There’s also nothing significant you need to change to the declaration of the type to either the julia type or the C type, as long as you are only passing the data from julia to C and letting julia manage the memory. (If you are letting C allocating something and passing it back to julia that’ll change things a bit.) since the one you have on the julia side is pretty much the most straight forward way to manage the memory and the one you have on the C side is what you’d have for reading and mutating the data. (the pointer type makes no significance in the ABI so you should probably change the C type to have easeir to use pointer types but that has no effect on how you pass things around)

The only thing you need is to create the C struct on the ccall callsite. If you could, it’s of course easier to just pass in the fields individually since you don’t need to repack the pointers into a struct, though this may not be a solution if you have a lot of such calls.

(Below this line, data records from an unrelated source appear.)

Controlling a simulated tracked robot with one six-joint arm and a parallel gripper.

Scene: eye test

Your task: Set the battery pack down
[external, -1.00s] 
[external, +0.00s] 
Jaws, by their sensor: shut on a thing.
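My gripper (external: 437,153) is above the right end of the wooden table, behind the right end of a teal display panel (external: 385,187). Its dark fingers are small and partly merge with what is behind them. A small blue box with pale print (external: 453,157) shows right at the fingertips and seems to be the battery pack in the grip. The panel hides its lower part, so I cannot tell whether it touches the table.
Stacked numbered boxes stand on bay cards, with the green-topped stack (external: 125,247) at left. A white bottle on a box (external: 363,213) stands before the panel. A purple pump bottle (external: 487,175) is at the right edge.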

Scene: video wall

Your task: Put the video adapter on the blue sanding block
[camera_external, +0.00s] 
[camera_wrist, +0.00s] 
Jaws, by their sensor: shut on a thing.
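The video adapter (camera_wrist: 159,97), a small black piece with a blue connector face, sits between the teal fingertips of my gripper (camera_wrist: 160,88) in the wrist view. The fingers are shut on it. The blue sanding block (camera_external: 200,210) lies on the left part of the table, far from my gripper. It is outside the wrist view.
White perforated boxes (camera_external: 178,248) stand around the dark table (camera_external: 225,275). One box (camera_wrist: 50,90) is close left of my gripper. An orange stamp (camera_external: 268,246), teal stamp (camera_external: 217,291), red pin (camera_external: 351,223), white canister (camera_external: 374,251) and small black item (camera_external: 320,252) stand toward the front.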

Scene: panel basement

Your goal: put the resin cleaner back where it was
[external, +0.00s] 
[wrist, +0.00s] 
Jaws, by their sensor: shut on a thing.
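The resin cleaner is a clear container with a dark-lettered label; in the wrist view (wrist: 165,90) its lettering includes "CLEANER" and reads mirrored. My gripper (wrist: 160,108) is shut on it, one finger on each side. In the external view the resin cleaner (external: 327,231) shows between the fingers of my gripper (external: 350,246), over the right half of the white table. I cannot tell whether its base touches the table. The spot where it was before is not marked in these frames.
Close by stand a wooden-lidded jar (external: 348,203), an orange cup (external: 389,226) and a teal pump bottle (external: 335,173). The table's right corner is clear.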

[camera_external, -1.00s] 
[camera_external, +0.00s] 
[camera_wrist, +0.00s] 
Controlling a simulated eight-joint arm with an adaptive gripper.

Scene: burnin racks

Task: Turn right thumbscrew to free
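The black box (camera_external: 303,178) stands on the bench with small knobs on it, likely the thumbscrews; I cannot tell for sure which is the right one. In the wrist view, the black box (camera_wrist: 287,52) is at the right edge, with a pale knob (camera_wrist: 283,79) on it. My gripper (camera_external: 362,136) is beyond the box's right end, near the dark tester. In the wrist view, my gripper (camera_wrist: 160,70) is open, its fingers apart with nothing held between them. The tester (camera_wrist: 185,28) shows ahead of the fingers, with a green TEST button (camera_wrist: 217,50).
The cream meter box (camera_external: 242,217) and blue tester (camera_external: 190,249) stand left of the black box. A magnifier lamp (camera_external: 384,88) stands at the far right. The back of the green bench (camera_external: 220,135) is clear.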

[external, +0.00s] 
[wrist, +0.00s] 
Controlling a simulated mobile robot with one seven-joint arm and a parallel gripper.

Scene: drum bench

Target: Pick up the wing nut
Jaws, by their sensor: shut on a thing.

So now the only problem you need to solve is to create a julia structure that matches struct Stimuli { ... }; in C. After that, you can write unsafe/pseudo code that does the ccall sth like.

   c_struct = create_c_struct_with_pointers_from_julia_struct_with_array(julia_struct)
   @ccall .... (..., c_struct::Ref{CStruct}, ...)

The only reason the code above is invalid is because julia_struct will not be kepth valid by the compiler, and you need GC.@preserve julia_struct begin <code above> end to make it valid.

From there you can go one step further and figure out how to define cconvert and unsafe_convert so that you don’t have to use GC.@preserve manually.

2 Likes

The advantage is to avoid the common intInt error, I’ve seen that too many times. And it’s just easier to put C in front of the name of the C type.

Did anyone say so?

And that’s entirely irrelavant for float. Also, if the julia size uses Int and if the C side is free to change like in this case, the correct solution is to make sure the C types matches.

Did anyone say it was relevant for the specific case?

If you agree it’s irrelavant, then please don’t add noise to an otherwise already non-trivial topic, feel free to start a new one. It’s also an ill advice to “always use the aliases” and as I said especially in this case where making C code match julia code is an option. The advice is not only irrelavant, it’s wrong for this specific thread.